Experts are of the view that for China’s public finance in future and corporations not to be crushed by the social security system, the only viable reform measure would be to shrink the scale of social security (reduce the premiums and scale down the system’s coverage).  Without this reform, businesses would be crushed, and the government and the public would get nothing.

In a press conference held on March 6 this year, Financial Minister Lou Jiwei had already disclosed some of the social security system reform measures, saying that the pension system would become backed by three pillars: the public endowment scheme, corporate pension (Definition in Chinese) and employment annuity (Definition in Chinese), and the commercial health and endowment insurances laborers acquire on their own.

What Lou said in that press conference meant that, while laborers in the urban area could rely heavily if not solely on the public endowment scheme for their pension in the past, they would now need to have corporate pension, employment annuity, as well as their personal health and endowment insurances if they want to live well after they retire.

The reasons the public oppose raising the retirement age

The plan to raise the retirement age has been vocally opposed by the Chinese public since its announcement. Those who object this plan generally believe that postponing the retirement age is not a viable solution to the problem of the massive gap in the pension system.

To begin with, this plan will put more pressure on employment. In China, there are at least 6 million people who reach retirement age each year. If the retirement age is raised, at least 6 million job opportunities would be taken away from young job seekers, thus adding more to the employment problem as China’s economy is slowing down.

According to several research institutions, around one million job opportunities would be gone with each percentage point of reduction in the GDP. The rate of China’s economic growth has already dropped from 10% to below 7%, this means that around three million job opportunities have disappeared each year.
Take these two together and we would see that about 9 million job opportunities are taken away because of the slowing economy and the postponement of retirement age.

Second, to raise the retirement age would prolong the hardship of the middle-aged unemployed persons. As a result of foreign investment and corporations leaving China on a massive scale, coupled with the huge number of businesses that had gone broke, many people lost their job. Many of these people are over 40 and it is difficult for them to get hired again. Those unemployed who aged over 50 are only getting by with their savings, hoping that their hardship would be alleviated when they reach the retirement age.

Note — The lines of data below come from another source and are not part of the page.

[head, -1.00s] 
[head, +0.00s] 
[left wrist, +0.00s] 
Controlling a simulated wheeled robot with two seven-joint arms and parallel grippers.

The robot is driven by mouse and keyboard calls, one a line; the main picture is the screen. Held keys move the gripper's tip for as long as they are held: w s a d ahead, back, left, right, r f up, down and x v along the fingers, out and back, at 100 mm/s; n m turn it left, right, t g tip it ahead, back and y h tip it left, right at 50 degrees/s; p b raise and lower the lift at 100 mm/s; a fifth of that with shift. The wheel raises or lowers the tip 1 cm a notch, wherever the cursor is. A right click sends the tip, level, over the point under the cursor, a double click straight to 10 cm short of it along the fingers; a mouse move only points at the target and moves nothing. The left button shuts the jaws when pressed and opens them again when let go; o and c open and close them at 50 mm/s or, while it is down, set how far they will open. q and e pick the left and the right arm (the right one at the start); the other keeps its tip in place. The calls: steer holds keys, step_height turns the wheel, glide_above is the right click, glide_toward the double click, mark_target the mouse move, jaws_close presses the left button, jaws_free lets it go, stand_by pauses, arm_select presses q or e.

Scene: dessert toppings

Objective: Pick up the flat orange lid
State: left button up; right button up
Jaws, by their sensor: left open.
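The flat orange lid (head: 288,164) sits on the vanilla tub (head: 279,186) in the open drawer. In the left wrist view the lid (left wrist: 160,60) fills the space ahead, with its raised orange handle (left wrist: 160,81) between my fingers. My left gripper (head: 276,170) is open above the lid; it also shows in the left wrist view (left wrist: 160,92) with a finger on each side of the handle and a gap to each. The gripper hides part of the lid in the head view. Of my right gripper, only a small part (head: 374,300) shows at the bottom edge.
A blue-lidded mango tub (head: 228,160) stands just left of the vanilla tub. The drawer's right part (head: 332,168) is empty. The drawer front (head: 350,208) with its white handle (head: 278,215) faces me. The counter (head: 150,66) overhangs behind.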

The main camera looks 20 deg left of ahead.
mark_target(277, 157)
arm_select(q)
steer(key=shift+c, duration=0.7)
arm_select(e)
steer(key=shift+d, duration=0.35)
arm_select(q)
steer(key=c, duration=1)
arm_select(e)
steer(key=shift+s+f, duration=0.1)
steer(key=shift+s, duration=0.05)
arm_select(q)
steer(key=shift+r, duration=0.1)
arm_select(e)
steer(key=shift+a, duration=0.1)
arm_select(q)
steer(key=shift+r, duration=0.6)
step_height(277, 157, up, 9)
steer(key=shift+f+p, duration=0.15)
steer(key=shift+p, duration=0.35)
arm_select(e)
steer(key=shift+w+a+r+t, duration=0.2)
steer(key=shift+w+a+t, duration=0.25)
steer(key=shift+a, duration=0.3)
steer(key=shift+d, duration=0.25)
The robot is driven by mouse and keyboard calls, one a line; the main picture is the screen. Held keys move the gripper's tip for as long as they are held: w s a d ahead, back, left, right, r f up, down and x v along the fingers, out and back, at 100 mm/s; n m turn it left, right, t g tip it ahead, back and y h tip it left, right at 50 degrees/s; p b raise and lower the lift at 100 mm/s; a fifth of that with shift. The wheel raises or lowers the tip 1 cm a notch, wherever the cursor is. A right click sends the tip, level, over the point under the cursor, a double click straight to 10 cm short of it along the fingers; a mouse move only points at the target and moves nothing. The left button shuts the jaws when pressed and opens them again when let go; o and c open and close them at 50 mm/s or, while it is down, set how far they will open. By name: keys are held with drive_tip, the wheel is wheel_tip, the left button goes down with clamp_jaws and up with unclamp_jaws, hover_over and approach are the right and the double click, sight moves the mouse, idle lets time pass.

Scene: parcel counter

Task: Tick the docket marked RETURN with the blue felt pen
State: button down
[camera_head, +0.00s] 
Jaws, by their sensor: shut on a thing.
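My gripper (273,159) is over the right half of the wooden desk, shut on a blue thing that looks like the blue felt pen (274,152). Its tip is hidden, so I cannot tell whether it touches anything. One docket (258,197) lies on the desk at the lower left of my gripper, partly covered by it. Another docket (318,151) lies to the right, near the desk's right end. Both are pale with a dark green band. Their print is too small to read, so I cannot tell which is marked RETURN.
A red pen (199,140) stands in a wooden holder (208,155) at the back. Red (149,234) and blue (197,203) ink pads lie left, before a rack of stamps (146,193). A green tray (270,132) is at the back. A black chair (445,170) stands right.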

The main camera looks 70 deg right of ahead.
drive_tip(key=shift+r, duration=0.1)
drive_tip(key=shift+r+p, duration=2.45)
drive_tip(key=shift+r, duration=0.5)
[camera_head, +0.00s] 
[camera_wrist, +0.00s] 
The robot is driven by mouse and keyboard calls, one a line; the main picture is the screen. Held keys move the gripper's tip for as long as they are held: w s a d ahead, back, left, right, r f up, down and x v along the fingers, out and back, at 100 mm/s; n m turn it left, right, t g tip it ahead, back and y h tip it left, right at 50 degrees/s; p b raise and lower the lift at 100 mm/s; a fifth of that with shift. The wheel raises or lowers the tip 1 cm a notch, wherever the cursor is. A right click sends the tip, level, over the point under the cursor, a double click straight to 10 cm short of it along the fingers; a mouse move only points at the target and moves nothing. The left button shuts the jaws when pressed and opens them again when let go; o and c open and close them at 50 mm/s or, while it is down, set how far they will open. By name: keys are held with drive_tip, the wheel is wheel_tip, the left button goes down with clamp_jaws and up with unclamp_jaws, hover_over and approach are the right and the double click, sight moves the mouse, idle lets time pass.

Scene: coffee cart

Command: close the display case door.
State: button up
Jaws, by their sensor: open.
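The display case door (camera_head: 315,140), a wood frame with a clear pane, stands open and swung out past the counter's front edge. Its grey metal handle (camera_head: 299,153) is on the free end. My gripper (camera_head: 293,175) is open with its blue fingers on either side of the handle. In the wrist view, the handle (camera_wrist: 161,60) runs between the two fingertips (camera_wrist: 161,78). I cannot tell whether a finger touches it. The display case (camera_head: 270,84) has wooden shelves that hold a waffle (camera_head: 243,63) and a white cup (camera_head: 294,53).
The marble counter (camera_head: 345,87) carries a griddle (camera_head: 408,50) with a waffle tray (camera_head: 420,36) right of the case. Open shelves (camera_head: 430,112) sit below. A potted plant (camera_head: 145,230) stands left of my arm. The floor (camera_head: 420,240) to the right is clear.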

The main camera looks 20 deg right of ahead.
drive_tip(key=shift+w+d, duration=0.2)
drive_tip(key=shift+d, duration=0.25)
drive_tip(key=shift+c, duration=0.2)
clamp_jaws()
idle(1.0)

When Chinese officials introduce this “gradual postponement of retirement age”, they listed the retirement age in England, Canada, Australia and the United States to justify the change. However, they intentionally omitted one important matter: unlike in Britain, Canada, and Germany, where the unemployed could rely on the various social relieves in place and won’t have struggle to get by; in China, those without a job have no such social safety net to fall back on.